### DESCRIPTION OF THE TASK:
Please report every line from the material that contains the word "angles".

=-=-=

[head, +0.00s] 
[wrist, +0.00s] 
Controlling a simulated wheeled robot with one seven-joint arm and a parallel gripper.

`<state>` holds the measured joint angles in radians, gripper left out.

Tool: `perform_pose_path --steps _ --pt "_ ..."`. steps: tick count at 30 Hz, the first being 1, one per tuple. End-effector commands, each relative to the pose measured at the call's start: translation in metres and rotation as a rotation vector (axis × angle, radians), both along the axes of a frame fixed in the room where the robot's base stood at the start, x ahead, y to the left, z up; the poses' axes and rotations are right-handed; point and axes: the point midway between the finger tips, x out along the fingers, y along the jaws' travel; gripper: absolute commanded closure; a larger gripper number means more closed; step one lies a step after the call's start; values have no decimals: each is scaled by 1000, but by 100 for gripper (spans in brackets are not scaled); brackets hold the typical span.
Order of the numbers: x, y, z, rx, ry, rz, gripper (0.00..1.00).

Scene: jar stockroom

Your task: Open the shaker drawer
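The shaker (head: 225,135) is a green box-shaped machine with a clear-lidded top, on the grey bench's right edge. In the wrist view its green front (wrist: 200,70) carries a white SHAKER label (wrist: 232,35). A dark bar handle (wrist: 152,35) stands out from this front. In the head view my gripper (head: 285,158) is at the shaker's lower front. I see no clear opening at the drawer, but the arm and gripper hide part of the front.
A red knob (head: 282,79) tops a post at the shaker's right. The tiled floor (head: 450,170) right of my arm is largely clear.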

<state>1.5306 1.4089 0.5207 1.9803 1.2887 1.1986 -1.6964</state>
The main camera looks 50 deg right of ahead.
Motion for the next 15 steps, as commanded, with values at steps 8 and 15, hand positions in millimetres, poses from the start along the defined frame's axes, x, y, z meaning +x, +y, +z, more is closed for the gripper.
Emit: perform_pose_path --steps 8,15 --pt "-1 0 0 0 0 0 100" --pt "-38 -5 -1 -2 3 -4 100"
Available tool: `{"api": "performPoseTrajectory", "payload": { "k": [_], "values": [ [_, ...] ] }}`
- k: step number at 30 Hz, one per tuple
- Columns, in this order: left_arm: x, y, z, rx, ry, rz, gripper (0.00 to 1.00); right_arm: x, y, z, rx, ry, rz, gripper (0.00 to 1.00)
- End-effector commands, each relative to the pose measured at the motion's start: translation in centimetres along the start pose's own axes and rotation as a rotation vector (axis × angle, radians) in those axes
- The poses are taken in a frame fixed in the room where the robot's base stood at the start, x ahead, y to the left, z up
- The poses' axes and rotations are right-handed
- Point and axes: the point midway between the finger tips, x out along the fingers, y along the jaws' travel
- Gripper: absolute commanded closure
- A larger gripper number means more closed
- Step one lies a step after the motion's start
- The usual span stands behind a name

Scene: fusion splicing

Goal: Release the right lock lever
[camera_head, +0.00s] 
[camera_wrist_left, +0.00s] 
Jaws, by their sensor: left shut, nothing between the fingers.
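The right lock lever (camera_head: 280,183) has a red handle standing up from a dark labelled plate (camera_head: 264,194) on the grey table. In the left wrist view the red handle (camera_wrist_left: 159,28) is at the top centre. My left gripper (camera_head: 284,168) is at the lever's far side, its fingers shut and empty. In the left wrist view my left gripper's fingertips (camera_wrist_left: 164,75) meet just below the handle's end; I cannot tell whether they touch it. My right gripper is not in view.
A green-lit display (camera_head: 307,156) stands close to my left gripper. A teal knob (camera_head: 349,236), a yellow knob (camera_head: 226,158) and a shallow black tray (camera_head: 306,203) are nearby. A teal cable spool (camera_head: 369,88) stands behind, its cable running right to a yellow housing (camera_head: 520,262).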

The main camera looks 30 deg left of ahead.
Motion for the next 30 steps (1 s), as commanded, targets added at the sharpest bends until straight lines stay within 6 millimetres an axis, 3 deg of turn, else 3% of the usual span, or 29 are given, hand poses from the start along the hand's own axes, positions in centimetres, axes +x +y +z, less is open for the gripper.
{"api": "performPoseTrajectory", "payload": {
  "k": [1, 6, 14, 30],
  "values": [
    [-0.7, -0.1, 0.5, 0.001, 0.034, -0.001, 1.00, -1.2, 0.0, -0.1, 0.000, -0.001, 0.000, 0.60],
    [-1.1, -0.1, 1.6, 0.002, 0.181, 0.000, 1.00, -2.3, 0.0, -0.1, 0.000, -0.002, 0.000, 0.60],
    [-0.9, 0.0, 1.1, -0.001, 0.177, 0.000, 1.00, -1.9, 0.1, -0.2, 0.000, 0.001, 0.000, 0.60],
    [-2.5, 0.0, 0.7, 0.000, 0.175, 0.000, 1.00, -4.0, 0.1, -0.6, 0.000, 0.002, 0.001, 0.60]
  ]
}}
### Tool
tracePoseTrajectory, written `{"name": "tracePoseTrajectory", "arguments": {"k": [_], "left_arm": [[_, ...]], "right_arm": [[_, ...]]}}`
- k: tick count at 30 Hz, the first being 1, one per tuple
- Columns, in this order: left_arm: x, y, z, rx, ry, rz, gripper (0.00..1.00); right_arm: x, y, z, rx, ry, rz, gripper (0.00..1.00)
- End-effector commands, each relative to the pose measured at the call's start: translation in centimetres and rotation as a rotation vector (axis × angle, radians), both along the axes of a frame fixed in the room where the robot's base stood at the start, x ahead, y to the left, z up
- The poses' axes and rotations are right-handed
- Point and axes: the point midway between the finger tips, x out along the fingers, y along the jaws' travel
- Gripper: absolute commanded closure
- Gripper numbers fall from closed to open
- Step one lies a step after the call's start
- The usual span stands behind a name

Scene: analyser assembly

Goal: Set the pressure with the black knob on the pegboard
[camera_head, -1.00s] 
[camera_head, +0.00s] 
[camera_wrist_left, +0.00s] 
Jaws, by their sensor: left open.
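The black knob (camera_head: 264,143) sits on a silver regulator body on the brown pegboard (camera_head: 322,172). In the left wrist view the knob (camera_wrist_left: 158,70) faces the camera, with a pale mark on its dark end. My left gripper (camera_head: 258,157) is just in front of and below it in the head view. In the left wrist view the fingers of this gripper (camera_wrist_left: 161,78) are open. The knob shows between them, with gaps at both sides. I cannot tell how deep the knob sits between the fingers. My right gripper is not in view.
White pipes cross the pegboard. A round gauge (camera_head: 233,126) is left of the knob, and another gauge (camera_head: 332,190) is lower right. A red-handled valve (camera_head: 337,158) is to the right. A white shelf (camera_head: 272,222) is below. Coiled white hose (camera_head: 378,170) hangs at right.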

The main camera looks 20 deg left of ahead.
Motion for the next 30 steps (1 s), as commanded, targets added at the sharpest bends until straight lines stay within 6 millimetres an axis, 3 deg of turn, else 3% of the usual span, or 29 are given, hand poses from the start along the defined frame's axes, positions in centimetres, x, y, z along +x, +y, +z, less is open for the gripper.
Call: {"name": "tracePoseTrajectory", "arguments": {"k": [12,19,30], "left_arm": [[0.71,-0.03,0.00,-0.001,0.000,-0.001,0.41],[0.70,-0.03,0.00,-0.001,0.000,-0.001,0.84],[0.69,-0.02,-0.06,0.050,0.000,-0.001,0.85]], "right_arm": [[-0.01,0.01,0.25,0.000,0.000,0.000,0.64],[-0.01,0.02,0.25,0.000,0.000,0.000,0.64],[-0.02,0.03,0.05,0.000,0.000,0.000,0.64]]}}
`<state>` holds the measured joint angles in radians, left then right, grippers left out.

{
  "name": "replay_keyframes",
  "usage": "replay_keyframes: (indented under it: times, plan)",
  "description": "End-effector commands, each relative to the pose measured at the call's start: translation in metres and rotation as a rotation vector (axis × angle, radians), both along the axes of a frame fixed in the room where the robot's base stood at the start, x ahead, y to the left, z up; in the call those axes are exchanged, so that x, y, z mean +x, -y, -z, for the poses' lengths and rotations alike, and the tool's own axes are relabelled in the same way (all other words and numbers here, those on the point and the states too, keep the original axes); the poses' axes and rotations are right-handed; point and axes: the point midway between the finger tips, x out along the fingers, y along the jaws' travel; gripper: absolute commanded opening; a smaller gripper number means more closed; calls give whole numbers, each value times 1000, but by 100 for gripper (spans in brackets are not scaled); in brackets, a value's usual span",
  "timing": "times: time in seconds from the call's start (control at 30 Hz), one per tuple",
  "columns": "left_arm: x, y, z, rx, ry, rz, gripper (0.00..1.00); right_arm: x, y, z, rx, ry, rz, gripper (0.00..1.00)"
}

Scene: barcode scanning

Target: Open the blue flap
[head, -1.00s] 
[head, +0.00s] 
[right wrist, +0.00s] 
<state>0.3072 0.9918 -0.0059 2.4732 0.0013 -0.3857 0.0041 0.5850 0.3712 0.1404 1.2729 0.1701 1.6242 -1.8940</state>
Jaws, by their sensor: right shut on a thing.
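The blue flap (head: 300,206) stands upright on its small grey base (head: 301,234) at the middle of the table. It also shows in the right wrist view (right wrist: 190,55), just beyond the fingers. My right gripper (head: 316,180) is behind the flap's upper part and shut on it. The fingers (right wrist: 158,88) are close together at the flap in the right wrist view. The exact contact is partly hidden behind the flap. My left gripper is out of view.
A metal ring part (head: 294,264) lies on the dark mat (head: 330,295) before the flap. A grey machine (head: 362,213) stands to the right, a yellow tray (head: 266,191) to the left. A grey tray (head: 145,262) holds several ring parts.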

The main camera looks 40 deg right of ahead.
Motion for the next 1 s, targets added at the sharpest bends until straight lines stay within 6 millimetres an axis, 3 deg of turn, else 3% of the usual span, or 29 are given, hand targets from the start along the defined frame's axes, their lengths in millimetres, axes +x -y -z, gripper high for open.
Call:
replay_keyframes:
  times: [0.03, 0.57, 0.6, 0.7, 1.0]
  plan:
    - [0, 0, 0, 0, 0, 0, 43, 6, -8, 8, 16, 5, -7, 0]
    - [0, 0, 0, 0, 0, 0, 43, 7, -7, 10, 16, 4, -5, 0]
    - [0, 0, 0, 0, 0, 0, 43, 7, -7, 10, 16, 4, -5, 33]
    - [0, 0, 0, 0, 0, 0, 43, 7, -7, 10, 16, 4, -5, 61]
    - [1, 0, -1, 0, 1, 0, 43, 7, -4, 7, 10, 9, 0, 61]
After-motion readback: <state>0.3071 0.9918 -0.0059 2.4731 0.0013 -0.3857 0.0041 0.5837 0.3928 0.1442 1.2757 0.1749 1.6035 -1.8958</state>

=-=-=

### FULL SOLUTION:
`<state>` holds the measured joint angles in radians, gripper left out.
`<state>` holds the measured joint angles in radians, left then right, grippers left out.

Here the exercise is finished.